_Raw data_.

▼

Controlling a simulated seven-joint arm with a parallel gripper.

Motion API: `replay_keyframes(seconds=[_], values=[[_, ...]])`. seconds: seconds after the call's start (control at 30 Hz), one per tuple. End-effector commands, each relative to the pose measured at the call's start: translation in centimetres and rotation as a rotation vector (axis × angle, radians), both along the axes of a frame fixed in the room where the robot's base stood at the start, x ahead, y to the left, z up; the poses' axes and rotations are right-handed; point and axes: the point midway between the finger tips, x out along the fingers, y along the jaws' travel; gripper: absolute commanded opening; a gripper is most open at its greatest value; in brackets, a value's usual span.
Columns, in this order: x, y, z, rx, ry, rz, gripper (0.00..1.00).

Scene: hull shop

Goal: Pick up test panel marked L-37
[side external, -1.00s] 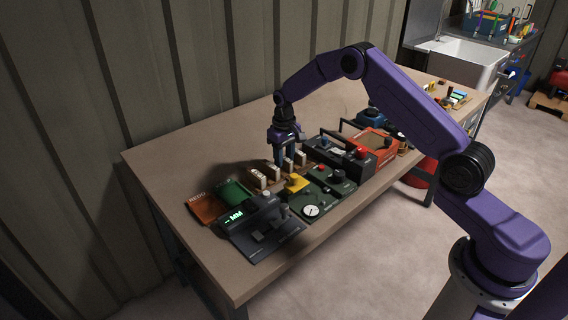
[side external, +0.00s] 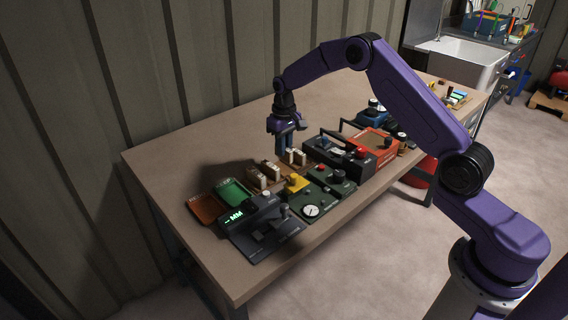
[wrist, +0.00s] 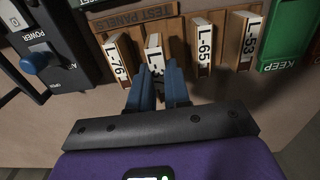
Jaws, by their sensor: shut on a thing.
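A wooden rack marked TEST PANELS (wrist: 130,14) holds several upright white-labelled panels. In the wrist view, the panel whose label reads L-3 (wrist: 153,50) has its last digit hidden by my fingers. Beside it are L-76 (wrist: 116,62) on the left, and L-65 (wrist: 204,45) and L-53 (wrist: 248,42) on the right. My gripper (wrist: 160,78) is shut on the L-3 panel near its label end. In the side external view, my gripper (side external: 287,148) points down over the rack; whether the panel is clear of its slot cannot be told.
A green KEEP tray (side external: 234,191) and a brown-orange tray (side external: 206,208) lie at the left. A dark device with a green MM display (side external: 238,216) and a green gauge box (side external: 312,210) stand in front. The back of the bench is clear.

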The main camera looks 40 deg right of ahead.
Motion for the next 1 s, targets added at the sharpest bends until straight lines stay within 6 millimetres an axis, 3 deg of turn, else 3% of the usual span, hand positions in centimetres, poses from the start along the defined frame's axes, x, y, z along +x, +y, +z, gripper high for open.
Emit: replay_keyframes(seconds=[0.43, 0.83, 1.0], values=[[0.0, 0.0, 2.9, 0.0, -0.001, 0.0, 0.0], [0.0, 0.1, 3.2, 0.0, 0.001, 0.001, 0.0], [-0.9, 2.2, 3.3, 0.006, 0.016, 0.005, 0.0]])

▲

_Problem to solve_.
Retype the whole listing, keeping every line identical and omitting all pictures.

_Result_.
Controlling a simulated seven-joint arm with a parallel gripper.

Motion API: `replay_keyframes(seconds=[_], values=[[_, ...]])`. seconds: seconds after the call's start (control at 30 Hz), one per tuple. End-effector commands, each relative to the pose measured at the call's start: translation in centimetres and rotation as a rotation vector (axis × angle, radians), both along the axes of a frame fixed in the room where the robot's base stood at the start, x ahead, y to the left, z up; the poses' axes and rotations are right-handed; point and axes: the point midway between the finger tips, x out along the fingers, y along the jaws' travel; gripper: absolute commanded opening; a gripper is most open at its greatest value; in brackets, a value's usual span.
Columns, in this order: x, y, z, rx, ry, rz, gripper (0.00..1.00).

Scene: hull shop

Goal: Pick up test panel marked L-37
[side external, -1.00s] 
[side external, +0.00s] 
[wrist, +0.00s] 
Jaws, by their sensor: shut on a thing.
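A wooden rack marked TEST PANELS (wrist: 130,14) holds several upright white-labelled panels. In the wrist view, the panel whose label reads L-3 (wrist: 153,50) has its last digit hidden by my fingers. Beside it are L-76 (wrist: 116,62) on the left, and L-65 (wrist: 204,45) and L-53 (wrist: 248,42) on the right. My gripper (wrist: 160,78) is shut on the L-3 panel near its label end. In the side external view, my gripper (side external: 287,148) points down over the rack; whether the panel is clear of its slot cannot be told.
A green KEEP tray (side external: 234,191) and a brown-orange tray (side external: 206,208) lie at the left. A dark device with a green MM display (side external: 238,216) and a green gauge box (side external: 312,210) stand in front. The back of the bench is clear.

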The main camera looks 40 deg right of ahead.
Motion for the next 1 s, targets added at the sharpest bends until straight lines stay within 6 millimetres an axis, 3 deg of turn, else 3% of the usual span, hand positions in centimetres, poses from the start along the defined frame's axes, x, y, z along +x, +y, +z, gripper high for open.
Emit: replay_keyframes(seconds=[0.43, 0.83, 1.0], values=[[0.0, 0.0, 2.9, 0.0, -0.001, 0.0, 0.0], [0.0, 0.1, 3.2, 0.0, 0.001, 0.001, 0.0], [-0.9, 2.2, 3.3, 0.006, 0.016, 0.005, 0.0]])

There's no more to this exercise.